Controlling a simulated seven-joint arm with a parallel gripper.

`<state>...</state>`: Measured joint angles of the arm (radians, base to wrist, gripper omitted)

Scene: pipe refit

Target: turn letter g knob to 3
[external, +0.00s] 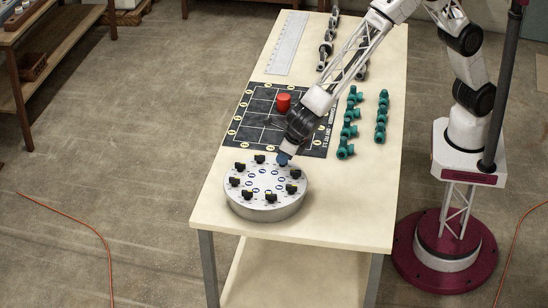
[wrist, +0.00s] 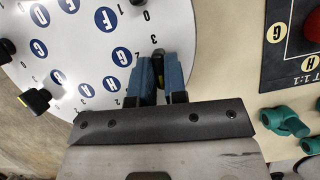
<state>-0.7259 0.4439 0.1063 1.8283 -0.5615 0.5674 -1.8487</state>
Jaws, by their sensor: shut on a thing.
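A round white dial plate (external: 268,213) with several black knobs around its rim and blue letter discs inside stands on the near end of the table. My gripper (external: 284,158) points down at the plate's far right edge. In the wrist view, my gripper's blue fingers (wrist: 159,78) are shut around a black knob (wrist: 157,60), which shows only in part between them. The letter disc nearest this knob (wrist: 121,57) appears to be the G. The knob's pointer and its setting are mostly hidden by the fingers. Neighbouring knobs stand clear of the fingers.
A black mat (external: 250,113) with a red cylinder (external: 283,103) lies behind the dial plate. Teal pipe fittings (external: 381,118) stand in rows at the right. A ruler (external: 287,42) and grey metal fittings (external: 326,48) lie at the back. The table's front right corner is clear.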

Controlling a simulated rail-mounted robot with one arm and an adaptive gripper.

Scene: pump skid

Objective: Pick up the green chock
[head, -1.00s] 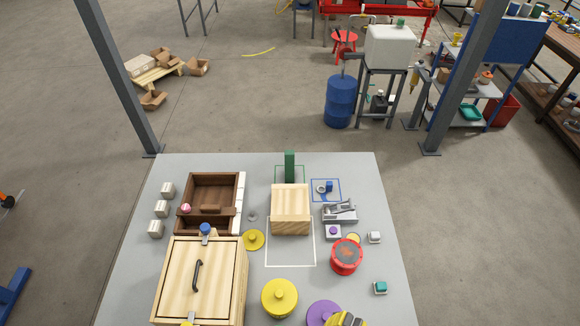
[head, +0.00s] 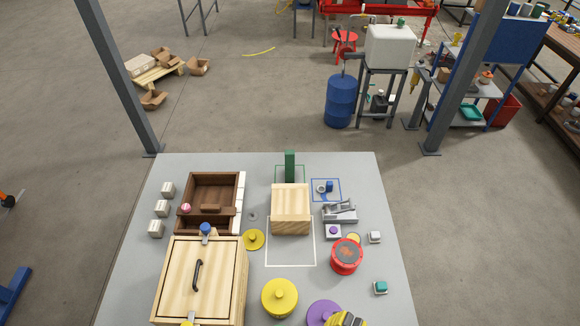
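A dark green upright block (head: 290,165), which looks like the green chock, stands at the table's far edge inside a green outlined square. A light wooden block (head: 291,205) stands directly in front of it and hides its lower part. I cannot tell whether the two touch. A yellow and dark part (head: 346,320) at the bottom edge, beside a purple round knob (head: 322,312), may be my gripper. It is cut off by the frame, so its fingers cannot be seen. It is well away from the green block.
Left of the wooden block are an open brown tray (head: 214,231) and a large lidded wooden box (head: 198,278). To the right are a grey metal fixture (head: 340,212), a red round canister (head: 346,257) and a teal-topped cube (head: 380,287). A white outlined square lies partly bare before the wooden block.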

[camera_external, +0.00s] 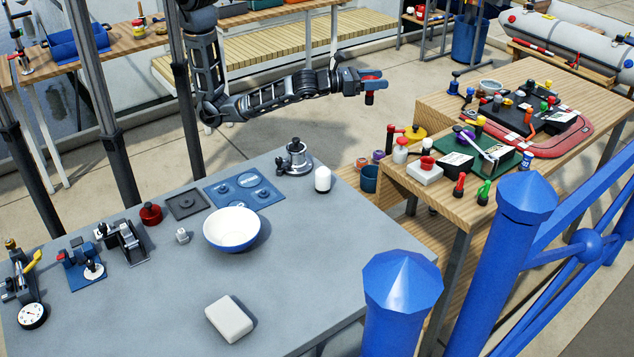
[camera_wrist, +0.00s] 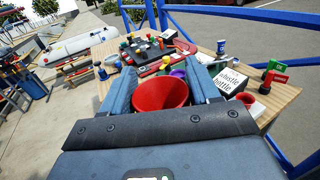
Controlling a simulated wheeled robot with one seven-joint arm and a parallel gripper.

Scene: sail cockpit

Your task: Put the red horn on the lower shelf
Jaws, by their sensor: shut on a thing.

**Your objective**
Copy exactly, and copy only, the lines from the one with "Scene: pump skid" to the one with "[head, -1.00s]", ends included. Pictures are not part of the copy.

**Solved problem**
Scene: pump skid

Objective: Pick up the green chock
[head, -1.00s] 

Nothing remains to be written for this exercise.